Give the data again, word for word.

** start Raw data **

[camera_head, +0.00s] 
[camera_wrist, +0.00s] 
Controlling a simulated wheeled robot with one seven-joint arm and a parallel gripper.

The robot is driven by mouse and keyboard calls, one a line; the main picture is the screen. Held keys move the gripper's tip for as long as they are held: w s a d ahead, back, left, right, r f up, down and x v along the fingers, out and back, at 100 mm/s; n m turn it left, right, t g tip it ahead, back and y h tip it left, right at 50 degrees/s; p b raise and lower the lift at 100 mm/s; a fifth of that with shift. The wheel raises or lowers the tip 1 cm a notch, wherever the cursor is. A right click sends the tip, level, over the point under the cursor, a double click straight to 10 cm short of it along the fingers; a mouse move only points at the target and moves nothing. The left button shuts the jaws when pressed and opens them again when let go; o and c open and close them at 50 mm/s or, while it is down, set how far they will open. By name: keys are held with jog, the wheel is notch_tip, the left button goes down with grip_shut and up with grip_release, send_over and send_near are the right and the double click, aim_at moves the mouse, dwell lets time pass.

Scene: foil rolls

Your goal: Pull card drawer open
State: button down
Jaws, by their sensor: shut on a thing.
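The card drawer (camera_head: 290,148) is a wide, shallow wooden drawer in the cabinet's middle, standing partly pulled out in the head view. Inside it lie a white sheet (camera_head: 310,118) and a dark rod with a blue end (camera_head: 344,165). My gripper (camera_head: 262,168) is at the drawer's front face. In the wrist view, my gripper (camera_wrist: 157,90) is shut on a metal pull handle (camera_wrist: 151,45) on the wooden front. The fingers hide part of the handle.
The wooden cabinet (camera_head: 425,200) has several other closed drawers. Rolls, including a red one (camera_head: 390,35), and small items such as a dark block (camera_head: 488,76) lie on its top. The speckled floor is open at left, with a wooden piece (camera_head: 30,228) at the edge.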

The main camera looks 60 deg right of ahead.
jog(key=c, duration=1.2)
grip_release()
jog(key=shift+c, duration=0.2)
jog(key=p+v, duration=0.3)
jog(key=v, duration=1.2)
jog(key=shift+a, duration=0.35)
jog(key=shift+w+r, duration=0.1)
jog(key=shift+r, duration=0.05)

** end Raw data **

Worked solution
[camera_head, +0.00s] 
[camera_wrist, +0.00s] 
Controlling a simulated wheeled robot with one seven-joint arm and a parallel gripper.

The robot is driven by mouse and keyboard calls, one a line; the main picture is the screen. Held keys move the gripper's tip for as long as they are held: w s a d ahead, back, left, right, r f up, down and x v along the fingers, out and back, at 100 mm/s; n m turn it left, right, t g tip it ahead, back and y h tip it left, right at 50 degrees/s; p b raise and lower the lift at 100 mm/s; a fifth of that with shift. The wheel raises or lowers the tip 1 cm a notch, wherever the cursor is. A right click sends the tip, level, over the point under the cursor, a double click straight to 10 cm short of it along the fingers; a mouse move only points at the target and moves nothing. The left button shuts the jaws when pressed and opens them again when let go; o and c open and close them at 50 mm/s or, while it is down, set how far they will open. By name: keys are held with jog, the wheel is notch_tip, the left button goes down with grip_shut and up with grip_release, send_over and send_near are the right and the double click, aim_at moves the mouse, dwell lets time pass.

Scene: foil rolls

Your goal: Pull card drawer open
State: button down
Jaws, by their sensor: shut on a thing.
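The card drawer (camera_head: 290,148) is a wide, shallow wooden drawer in the cabinet's middle, standing partly pulled out in the head view. Inside it lie a white sheet (camera_head: 310,118) and a dark rod with a blue end (camera_head: 344,165). My gripper (camera_head: 262,168) is at the drawer's front face. In the wrist view, my gripper (camera_wrist: 157,90) is shut on a metal pull handle (camera_wrist: 151,45) on the wooden front. The fingers hide part of the handle.
The wooden cabinet (camera_head: 425,200) has several other closed drawers. Rolls, including a red one (camera_head: 390,35), and small items such as a dark block (camera_head: 488,76) lie on its top. The speckled floor is open at left, with a wooden piece (camera_head: 30,228) at the edge.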

The main camera looks 60 deg right of ahead.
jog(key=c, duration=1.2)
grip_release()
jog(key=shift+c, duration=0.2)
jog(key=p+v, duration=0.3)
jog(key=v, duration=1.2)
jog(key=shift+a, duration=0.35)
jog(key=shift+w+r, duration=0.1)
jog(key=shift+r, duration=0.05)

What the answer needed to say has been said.